Aim of the task: Restate each line word for word. Leave out every picture.

Dataset records:
--- START ---

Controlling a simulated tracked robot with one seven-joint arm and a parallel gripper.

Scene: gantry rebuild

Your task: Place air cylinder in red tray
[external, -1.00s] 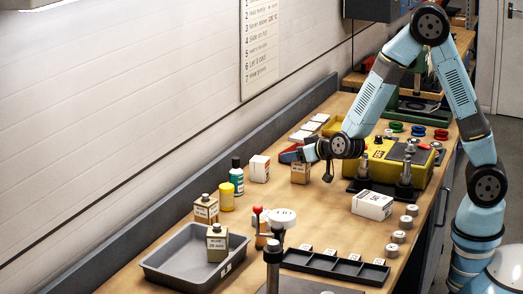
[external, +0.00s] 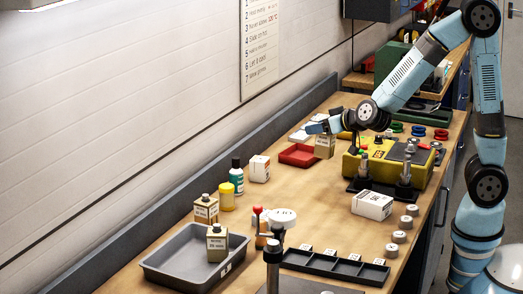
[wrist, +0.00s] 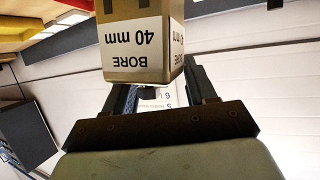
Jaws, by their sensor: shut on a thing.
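My gripper (external: 320,127) is shut on the air cylinder (external: 325,146), a tan block with a white label. In the wrist view the cylinder (wrist: 140,45) sits between the dark fingers, and its label reads "BORE 40 mm". The red tray (external: 298,155) is a shallow tray on the bench near the wall, and looks empty. The cylinder is just to the right of the tray in the external view, outside its rim. It appears held up, but its exact height is unclear.
A yellow fixture (external: 383,168) stands to the right. A white box (external: 372,205) is on the bench. A white carton (external: 259,168), a green bottle (external: 236,176) and a yellow can (external: 226,196) stand along the wall side. A grey tray (external: 165,262) holds a similar block (external: 217,243).

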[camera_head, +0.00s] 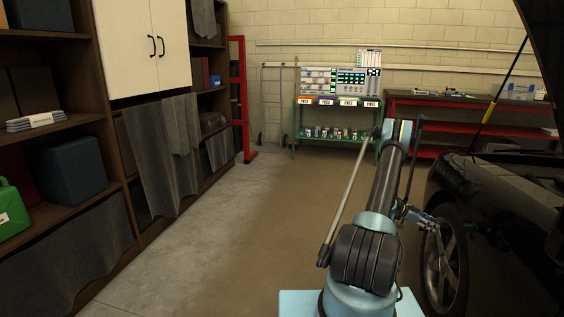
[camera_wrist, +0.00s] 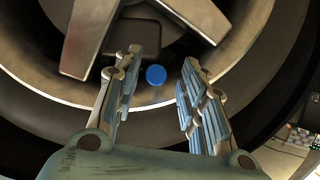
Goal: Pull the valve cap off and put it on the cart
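The valve cap is a small round blue piece (camera_wrist: 156,75) near the rim of the car wheel (camera_wrist: 260,62). In the wrist view my gripper (camera_wrist: 158,80) is open, with one finger on each side of the cap. Clear gaps show between the cap and both fingers, so nothing is held. In the head view my gripper (camera_head: 428,222) is beside the front wheel (camera_head: 445,262) of the dark car; the cap is too small to make out there. I cannot tell which piece of furniture is the cart; a green-framed stand (camera_head: 335,140) holds several items at the back.
The dark car (camera_head: 510,195) fills the right side, its hood raised on a prop. A red workbench (camera_head: 450,102) stands at the back right. Shelves (camera_head: 55,130) with bins line the left wall. A red rack (camera_head: 240,100) stands beyond. The middle floor is clear.

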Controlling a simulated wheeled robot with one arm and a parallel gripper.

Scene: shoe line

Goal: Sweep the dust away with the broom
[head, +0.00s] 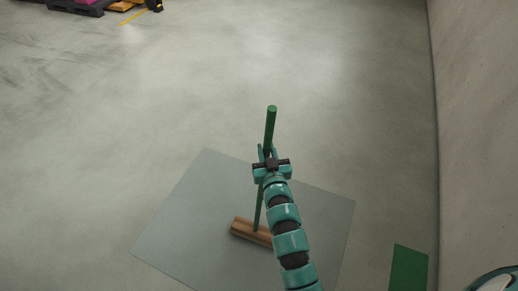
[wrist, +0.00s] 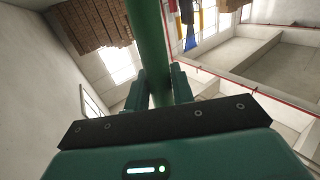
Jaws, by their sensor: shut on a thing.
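The broom has a green stick (head: 270,125) and a wooden head (head: 249,231). It stands nearly upright, with its head low over a grey-blue square (head: 185,215) on the floor; I cannot tell whether it touches. My gripper (head: 267,154) is shut on the green stick, a little below its top end. In the wrist view the stick (wrist: 149,45) runs up between the two fingers of my gripper (wrist: 158,88). My arm hides the right part of the broom head. I cannot make out any dust on the square.
A wall (head: 478,120) runs along the right side. A green patch (head: 408,268) lies on the floor near it. Dark pallets with goods (head: 85,6) stand far off at the top left. The concrete floor between is clear.

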--- END ---

Written response:
Controlling a simulated tracked robot with one seven-joint arm and a parallel gripper.

Scene: gantry rebuild

Your task: Place air cylinder in red tray
[external, -1.00s] 
[external, +0.00s] 
[wrist, +0.00s] 
Jaws, by their sensor: shut on a thing.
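My gripper (external: 320,127) is shut on the air cylinder (external: 325,146), a tan block with a white label. In the wrist view the cylinder (wrist: 140,45) sits between the dark fingers, and its label reads "BORE 40 mm". The red tray (external: 298,155) is a shallow tray on the bench near the wall, and looks empty. The cylinder is just to the right of the tray in the external view, outside its rim. It appears held up, but its exact height is unclear.
A yellow fixture (external: 383,168) stands to the right. A white box (external: 372,205) is on the bench. A white carton (external: 259,168), a green bottle (external: 236,176) and a yellow can (external: 226,196) stand along the wall side. A grey tray (external: 165,262) holds a similar block (external: 217,243).

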[camera_head, +0.00s] 
[camera_wrist, +0.00s] 
Goal: Pull the valve cap off and put it on the cart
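The valve cap is a small round blue piece (camera_wrist: 156,75) near the rim of the car wheel (camera_wrist: 260,62). In the wrist view my gripper (camera_wrist: 158,80) is open, with one finger on each side of the cap. Clear gaps show between the cap and both fingers, so nothing is held. In the head view my gripper (camera_head: 428,222) is beside the front wheel (camera_head: 445,262) of the dark car; the cap is too small to make out there. I cannot tell which piece of furniture is the cart; a green-framed stand (camera_head: 335,140) holds several items at the back.
The dark car (camera_head: 510,195) fills the right side, its hood raised on a prop. A red workbench (camera_head: 450,102) stands at the back right. Shelves (camera_head: 55,130) with bins line the left wall. A red rack (camera_head: 240,100) stands beyond. The middle floor is clear.

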Controlling a simulated wheeled robot with one arm and a parallel gripper.

Scene: shoe line

Goal: Sweep the dust away with the broom
[head, +0.00s] 
[wrist, +0.00s] 
Jaws, by their sensor: shut on a thing.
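The broom has a green stick (head: 270,125) and a wooden head (head: 249,231). It stands nearly upright, with its head low over a grey-blue square (head: 185,215) on the floor; I cannot tell whether it touches. My gripper (head: 267,154) is shut on the green stick, a little below its top end. In the wrist view the stick (wrist: 149,45) runs up between the two fingers of my gripper (wrist: 158,88). My arm hides the right part of the broom head. I cannot make out any dust on the square.
A wall (head: 478,120) runs along the right side. A green patch (head: 408,268) lies on the floor near it. Dark pallets with goods (head: 85,6) stand far off at the top left. The concrete floor between is clear.

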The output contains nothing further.